▼
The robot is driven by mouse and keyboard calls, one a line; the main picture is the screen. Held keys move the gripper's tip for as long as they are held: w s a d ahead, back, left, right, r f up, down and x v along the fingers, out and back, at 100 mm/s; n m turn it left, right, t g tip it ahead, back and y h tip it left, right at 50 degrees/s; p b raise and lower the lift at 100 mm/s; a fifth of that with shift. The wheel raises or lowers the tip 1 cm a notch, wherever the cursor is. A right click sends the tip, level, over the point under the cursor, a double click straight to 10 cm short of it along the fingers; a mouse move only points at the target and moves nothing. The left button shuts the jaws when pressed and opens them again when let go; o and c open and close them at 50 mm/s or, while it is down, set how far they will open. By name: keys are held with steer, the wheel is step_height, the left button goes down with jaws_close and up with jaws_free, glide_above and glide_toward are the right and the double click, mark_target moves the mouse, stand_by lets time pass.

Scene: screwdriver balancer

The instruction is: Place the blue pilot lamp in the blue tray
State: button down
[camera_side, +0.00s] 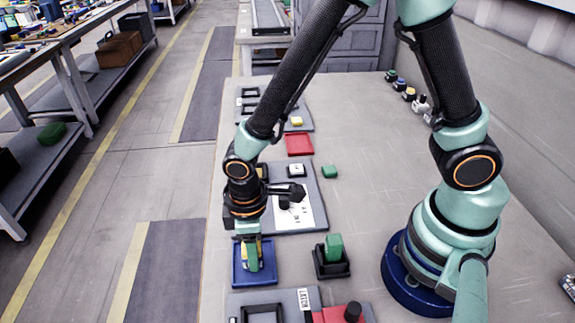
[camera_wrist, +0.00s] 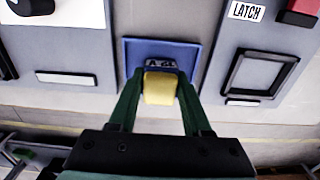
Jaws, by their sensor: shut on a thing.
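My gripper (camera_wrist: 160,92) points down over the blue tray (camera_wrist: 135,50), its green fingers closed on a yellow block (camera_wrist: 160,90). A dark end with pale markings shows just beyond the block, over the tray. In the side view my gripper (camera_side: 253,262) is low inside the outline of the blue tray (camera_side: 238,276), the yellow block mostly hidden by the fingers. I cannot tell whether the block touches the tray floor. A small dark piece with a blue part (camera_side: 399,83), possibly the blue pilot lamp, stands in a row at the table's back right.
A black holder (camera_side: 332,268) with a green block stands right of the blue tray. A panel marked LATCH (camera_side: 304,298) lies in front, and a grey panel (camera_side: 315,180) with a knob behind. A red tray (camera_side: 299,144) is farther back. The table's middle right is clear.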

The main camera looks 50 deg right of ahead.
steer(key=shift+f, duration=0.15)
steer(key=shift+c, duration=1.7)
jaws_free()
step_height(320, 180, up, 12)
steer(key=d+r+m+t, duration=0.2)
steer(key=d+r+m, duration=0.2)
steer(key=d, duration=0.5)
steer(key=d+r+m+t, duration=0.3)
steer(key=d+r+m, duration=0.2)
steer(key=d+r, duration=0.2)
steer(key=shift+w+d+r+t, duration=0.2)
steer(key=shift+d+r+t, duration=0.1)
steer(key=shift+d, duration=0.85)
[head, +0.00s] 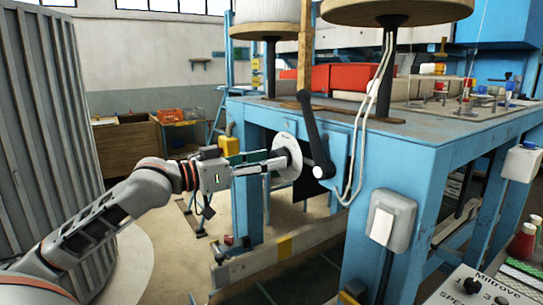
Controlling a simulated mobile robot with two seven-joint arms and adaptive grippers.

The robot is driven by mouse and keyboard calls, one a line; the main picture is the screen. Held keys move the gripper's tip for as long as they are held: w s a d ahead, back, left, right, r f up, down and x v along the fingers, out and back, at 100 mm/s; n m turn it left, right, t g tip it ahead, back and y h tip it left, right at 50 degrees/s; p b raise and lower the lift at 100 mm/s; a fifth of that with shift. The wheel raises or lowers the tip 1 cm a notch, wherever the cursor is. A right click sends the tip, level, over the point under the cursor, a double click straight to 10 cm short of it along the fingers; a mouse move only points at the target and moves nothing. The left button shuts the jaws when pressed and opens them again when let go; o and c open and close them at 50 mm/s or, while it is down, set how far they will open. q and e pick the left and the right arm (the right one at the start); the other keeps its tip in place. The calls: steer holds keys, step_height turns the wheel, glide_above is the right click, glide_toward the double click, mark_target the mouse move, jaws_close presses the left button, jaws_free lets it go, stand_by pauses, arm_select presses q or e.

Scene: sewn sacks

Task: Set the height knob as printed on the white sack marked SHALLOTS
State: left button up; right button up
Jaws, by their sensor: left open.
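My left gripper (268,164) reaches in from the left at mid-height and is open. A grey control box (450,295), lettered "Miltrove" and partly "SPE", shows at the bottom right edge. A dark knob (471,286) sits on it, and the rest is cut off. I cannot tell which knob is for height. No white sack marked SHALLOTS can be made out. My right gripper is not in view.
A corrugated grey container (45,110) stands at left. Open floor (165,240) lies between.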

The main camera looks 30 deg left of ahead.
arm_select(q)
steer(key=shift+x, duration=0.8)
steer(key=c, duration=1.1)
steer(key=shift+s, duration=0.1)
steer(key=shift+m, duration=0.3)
▲
What is expected: Replicate the material above verbatim; images stay out of the copy.

Answer in full:
The robot is driven by mouse and keyboard calls, one a line; the main picture is the screen. Held keys move the gripper's tip for as long as they are held: w s a d ahead, back, left, right, r f up, down and x v along the fingers, out and back, at 100 mm/s; n m turn it left, right, t g tip it ahead, back and y h tip it left, right at 50 degrees/s; p b raise and lower the lift at 100 mm/s; a fifth of that with shift. The wheel raises or lowers the tip 1 cm a notch, wherever the cursor is. A right click sends the tip, level, over the point under the cursor, a double click straight to 10 cm short of it along the fingers; a mouse move only points at the target and moves nothing. The left button shuts the jaws when pressed and opens them again when let go; o and c open and close them at 50 mm/s or, while it is down, set how far they will open. By name: keys are held with steer, the wheel is step_height, the left button goes down with jaws_close and up with jaws_free, glide_above and glide_toward are the right and the double click, mark_target moves the mouse, stand_by lets time pass.

Scene: screwdriver balancer

The instruction is: Place the blue pilot lamp in the blue tray
State: button down
[camera_side, +0.00s] 
[camera_wrist, +0.00s] 
Jaws, by their sensor: shut on a thing.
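My gripper (camera_wrist: 160,92) points down over the blue tray (camera_wrist: 135,50), its green fingers closed on a yellow block (camera_wrist: 160,90). A dark end with pale markings shows just beyond the block, over the tray. In the side view my gripper (camera_side: 253,262) is low inside the outline of the blue tray (camera_side: 238,276), the yellow block mostly hidden by the fingers. I cannot tell whether the block touches the tray floor. A small dark piece with a blue part (camera_side: 399,83), possibly the blue pilot lamp, stands in a row at the table's back right.
A black holder (camera_side: 332,268) with a green block stands right of the blue tray. A panel marked LATCH (camera_side: 304,298) lies in front, and a grey panel (camera_side: 315,180) with a knob behind. A red tray (camera_side: 299,144) is farther back. The table's middle right is clear.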

The main camera looks 50 deg right of ahead.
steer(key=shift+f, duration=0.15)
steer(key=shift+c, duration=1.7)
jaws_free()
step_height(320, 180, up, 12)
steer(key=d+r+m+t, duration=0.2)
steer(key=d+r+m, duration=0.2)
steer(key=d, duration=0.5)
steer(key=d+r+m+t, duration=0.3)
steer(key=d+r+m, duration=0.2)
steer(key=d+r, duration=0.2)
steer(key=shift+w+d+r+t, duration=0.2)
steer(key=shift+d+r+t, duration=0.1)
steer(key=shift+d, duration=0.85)
[head, +0.00s] 
Controlling a simulated mobile robot with two seven-joint arms and adaptive grippers.

The robot is driven by mouse and keyboard calls, one a line; the main picture is the screen. Held keys move the gripper's tip for as long as they are held: w s a d ahead, back, left, right, r f up, down and x v along the fingers, out and back, at 100 mm/s; n m turn it left, right, t g tip it ahead, back and y h tip it left, right at 50 degrees/s; p b raise and lower the lift at 100 mm/s; a fifth of that with shift. The wheel raises or lowers the tip 1 cm a notch, wherever the cursor is. A right click sends the tip, level, over the point under the cursor, a double click straight to 10 cm short of it along the fingers; a mouse move only points at the target and moves nothing. The left button shuts the jaws when pressed and opens them again when let go; o and c open and close them at 50 mm/s or, while it is down, set how far they will open. q and e pick the left and the right arm (the right one at the start); the other keeps its tip in place. The calls: steer holds keys, step_height turns the wheel, glide_above is the right click, glide_toward the double click, mark_target the mouse move, jaws_close presses the left button, jaws_free lets it go, stand_by pauses, arm_select presses q or e.

Scene: sewn sacks

Task: Set the height knob as printed on the white sack marked SHALLOTS
State: left button up; right button up
Jaws, by their sensor: left open.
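My left gripper (268,164) reaches in from the left at mid-height and is open. A grey control box (450,295), lettered "Miltrove" and partly "SPE", shows at the bottom right edge. A dark knob (471,286) sits on it, and the rest is cut off. I cannot tell which knob is for height. No white sack marked SHALLOTS can be made out. My right gripper is not in view.
A corrugated grey container (45,110) stands at left. Open floor (165,240) lies between.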

The main camera looks 30 deg left of ahead.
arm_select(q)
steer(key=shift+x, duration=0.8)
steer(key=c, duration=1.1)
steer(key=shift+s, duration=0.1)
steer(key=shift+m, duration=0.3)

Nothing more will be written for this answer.